*WHAT THE TASK ASKS*.
Give back exactly the lines that run from the line containing "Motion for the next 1" through the end of the listing below. Leave out every other line.

*PROVIDED MATERIAL*.

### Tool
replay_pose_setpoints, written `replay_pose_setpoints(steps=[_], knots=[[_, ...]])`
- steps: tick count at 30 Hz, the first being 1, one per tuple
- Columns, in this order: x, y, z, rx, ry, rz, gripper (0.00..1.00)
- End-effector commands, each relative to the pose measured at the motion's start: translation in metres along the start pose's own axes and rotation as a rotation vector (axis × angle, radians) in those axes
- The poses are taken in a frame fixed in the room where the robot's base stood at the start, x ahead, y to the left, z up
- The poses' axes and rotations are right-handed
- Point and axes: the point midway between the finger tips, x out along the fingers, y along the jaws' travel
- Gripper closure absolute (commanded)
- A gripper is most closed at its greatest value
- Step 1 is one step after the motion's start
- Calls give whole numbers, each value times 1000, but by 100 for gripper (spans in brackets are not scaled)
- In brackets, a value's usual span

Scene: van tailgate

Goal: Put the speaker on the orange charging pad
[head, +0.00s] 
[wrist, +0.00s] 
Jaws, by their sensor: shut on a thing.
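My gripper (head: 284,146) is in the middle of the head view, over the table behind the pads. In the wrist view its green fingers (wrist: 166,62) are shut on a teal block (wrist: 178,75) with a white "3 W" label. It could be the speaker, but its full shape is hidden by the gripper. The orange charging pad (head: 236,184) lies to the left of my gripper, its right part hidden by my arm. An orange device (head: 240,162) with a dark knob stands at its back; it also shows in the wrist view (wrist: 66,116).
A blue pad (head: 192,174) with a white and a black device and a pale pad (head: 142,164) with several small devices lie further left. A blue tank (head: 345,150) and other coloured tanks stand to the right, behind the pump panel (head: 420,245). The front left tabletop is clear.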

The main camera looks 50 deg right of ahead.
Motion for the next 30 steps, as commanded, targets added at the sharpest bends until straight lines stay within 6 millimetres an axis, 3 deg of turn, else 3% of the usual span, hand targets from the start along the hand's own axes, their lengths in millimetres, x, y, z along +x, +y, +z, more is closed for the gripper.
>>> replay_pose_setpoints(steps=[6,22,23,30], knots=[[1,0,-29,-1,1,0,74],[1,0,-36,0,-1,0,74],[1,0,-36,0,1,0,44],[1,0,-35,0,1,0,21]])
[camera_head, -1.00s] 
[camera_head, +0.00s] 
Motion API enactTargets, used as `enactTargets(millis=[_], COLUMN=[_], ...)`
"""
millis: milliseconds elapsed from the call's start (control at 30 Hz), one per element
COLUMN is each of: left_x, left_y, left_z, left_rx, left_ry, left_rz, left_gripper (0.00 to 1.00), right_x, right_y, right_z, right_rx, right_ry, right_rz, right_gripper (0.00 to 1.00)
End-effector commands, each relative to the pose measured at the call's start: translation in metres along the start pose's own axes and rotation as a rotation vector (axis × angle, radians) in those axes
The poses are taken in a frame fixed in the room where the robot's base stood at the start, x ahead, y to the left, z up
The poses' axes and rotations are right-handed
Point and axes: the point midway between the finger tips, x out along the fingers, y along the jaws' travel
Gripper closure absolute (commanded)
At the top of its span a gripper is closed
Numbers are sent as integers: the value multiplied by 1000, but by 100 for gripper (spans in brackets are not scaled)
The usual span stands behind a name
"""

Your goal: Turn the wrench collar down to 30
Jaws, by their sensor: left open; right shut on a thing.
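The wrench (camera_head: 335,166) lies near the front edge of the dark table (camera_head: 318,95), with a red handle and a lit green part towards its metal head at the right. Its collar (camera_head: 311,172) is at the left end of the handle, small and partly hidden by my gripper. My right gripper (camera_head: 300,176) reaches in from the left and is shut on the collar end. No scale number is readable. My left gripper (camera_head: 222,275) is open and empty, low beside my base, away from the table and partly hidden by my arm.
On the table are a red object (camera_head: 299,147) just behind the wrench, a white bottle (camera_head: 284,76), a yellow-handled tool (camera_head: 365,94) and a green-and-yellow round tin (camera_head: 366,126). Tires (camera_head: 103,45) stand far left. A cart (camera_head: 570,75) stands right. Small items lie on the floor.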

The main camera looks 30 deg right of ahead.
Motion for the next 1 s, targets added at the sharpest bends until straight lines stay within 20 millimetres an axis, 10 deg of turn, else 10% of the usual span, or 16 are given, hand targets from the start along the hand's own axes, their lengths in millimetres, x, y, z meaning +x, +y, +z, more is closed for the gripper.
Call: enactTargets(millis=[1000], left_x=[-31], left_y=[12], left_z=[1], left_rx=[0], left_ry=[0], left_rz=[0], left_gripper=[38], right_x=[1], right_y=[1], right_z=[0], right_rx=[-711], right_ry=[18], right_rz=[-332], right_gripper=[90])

*FINAL ANSWER*.
Motion for the next 1 s, targets added at the sharpest bends until straight lines stay within 20 millimetres an axis, 10 deg of turn, else 10% of the usual span, or 16 are given, hand targets from the start along the hand's own axes, their lengths in millimetres, x, y, z meaning +x, +y, +z, more is closed for the gripper.
Call: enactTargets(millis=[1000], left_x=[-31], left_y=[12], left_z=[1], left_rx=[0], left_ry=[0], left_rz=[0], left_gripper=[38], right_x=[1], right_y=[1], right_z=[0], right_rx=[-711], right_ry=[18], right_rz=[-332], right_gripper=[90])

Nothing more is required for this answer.